If that sounds predictable and self-serving, be aware that the teens’ effort was modeled closely after five community assets promoted by the nationally respected America’s Promise organization – community qualities that help youngsters make smart decisions and grow into productive adults. One of those assets is a place where structured activities can take place on weekends and after school.

But the teen center dream might just as well have been a wish list after all for a group of students who would be in high school only so long. At that time they had the school’s support and the Spokane city Youth Department’s encouragement, but you don’t buy or build a teen center overnight on the strength of a neighborhood survey.

Mann Hall, just down the street from Hillyard and only blocks away from Rogers, has huge potential for a teen activity center. Completed in 1958, it has served almost half a century as a place for Army Reserve units to meet. It has meeting and classrooms and offices and an open indoor drill area, plus outside grounds spacious enough to store heavy construction equipment.

Of course, the building could be put to other important community purposes, too. Indeed other organizations have shown interest. Meanwhile, the decision-making picture is complicated because the BRAC law presumes the existence of a “local redevelopment agency” – generally the city government – to administer the process. In Spokane and Spokane Valley, the city governments declined to play that role, though, so even if some nonprofit or government agency went to bat for the Rogers kids now, it’s uncertain whom they’d approach.

That problem will be worked out. In the meantime, there’s a community outreach effort to be held soon by the Defense Office of Economic Adjustment, and organizations have three months to make their interest known.

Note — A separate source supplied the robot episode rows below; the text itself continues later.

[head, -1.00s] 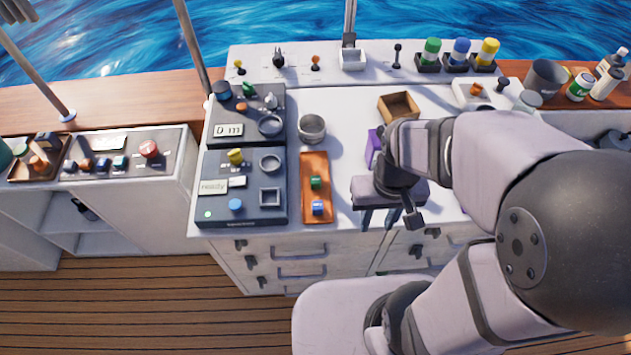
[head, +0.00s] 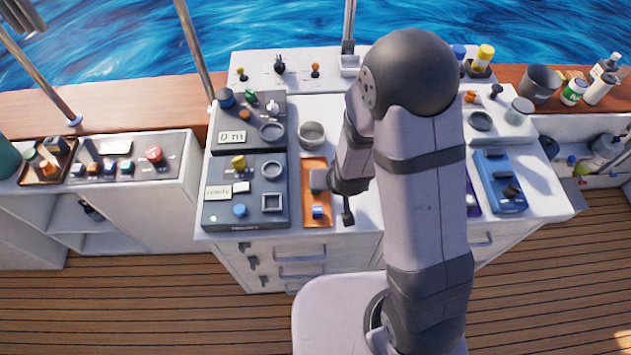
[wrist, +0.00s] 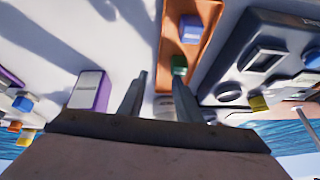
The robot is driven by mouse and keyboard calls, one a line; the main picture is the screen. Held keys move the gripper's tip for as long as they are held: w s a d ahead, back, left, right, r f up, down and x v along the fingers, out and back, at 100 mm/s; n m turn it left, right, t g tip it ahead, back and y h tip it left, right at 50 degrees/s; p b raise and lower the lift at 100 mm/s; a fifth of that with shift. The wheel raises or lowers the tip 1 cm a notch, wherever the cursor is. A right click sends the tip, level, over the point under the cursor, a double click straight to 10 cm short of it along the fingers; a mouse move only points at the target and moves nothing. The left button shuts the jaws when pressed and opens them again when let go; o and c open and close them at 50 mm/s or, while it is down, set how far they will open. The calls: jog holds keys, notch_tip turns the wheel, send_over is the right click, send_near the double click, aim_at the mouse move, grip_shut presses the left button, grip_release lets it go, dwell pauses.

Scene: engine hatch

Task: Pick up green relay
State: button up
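The green relay (wrist: 179,66) shows in the wrist view at the near end of the orange tray (wrist: 199,45), by the tip of the right-hand finger. In the head view it is hidden by my gripper (head: 318,182), which hangs over the tray (head: 307,210). In the wrist view my gripper (wrist: 160,80) is open, with nothing between its fingers. The relay is not centred between them. I cannot tell whether the finger touches it.
A blue relay (head: 317,211) sits in the tray's front part. A dark control panel (head: 220,217) stands left of the tray, with a metal ring or cup (head: 312,133) behind. A purple box (wrist: 90,92) shows at the left of the wrist view.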

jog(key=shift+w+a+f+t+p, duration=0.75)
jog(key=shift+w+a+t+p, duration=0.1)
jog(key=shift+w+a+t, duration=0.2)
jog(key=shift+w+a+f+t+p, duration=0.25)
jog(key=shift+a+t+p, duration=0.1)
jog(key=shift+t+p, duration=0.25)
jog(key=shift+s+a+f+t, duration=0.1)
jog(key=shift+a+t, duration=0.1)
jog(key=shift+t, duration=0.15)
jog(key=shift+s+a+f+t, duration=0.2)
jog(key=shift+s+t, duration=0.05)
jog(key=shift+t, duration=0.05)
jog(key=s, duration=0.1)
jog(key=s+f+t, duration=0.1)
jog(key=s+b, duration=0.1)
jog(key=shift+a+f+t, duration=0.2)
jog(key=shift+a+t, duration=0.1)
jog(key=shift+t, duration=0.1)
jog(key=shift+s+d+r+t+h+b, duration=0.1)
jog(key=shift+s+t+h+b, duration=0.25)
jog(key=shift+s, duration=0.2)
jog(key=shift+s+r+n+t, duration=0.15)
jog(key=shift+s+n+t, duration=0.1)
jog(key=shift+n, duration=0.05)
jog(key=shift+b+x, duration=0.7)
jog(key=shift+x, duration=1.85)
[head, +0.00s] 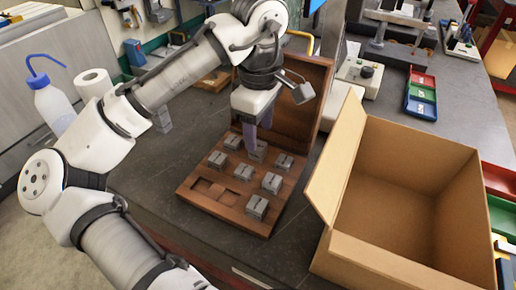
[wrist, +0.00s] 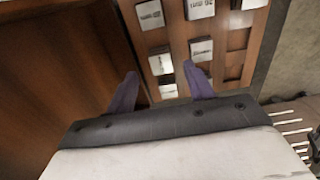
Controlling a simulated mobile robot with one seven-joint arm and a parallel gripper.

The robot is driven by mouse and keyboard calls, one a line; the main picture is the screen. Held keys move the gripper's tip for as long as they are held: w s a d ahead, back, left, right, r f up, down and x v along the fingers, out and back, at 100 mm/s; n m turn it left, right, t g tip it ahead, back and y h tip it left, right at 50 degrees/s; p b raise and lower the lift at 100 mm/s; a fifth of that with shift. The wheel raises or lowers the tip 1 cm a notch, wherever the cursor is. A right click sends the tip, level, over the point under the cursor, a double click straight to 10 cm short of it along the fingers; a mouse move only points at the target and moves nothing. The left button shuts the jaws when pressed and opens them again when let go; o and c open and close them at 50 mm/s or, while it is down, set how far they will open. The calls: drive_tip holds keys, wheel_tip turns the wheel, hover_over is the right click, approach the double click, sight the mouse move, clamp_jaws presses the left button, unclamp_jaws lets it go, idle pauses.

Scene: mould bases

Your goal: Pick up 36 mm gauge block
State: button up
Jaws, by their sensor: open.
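Several grey gauge blocks sit in a wooden case (head: 188,187) with its lid standing open behind. The labels are too small or blurred for me to tell which is the 36 mm block. My gripper (head: 258,140) points down over the back of the case, near the lid, above a grey block (head: 257,152). In the wrist view my gripper (wrist: 162,74) has its two purple fingers apart, with a labelled block (wrist: 160,63) showing between them and another block (wrist: 201,50) beside the right finger. Nothing is held.
Empty recesses (head: 207,189) lie at the case's front left. A large open cardboard box (head: 343,160) stands right of the case. A wash bottle (head: 52,108) and paper roll (head: 93,84) are at the left. Coloured bins (head: 421,95) are behind the box. Dark bench is bare before the case.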

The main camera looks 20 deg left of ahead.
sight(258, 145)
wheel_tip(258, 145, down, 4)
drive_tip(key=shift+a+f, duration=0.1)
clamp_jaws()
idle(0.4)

Between the federal law and such practical considerations as who has sufficient resources to make a proposal feasible, it’s premature to say the Rogers youngsters’ idea is the best fit. But it’s not out of line to suggest that in a city that proclaims itself a wonderful spot to raise children, somebody in government or nonprofit work might honor those Rogers students’ initiative by making sure their proposal receives a fair hearing now that it might have at least a prayer.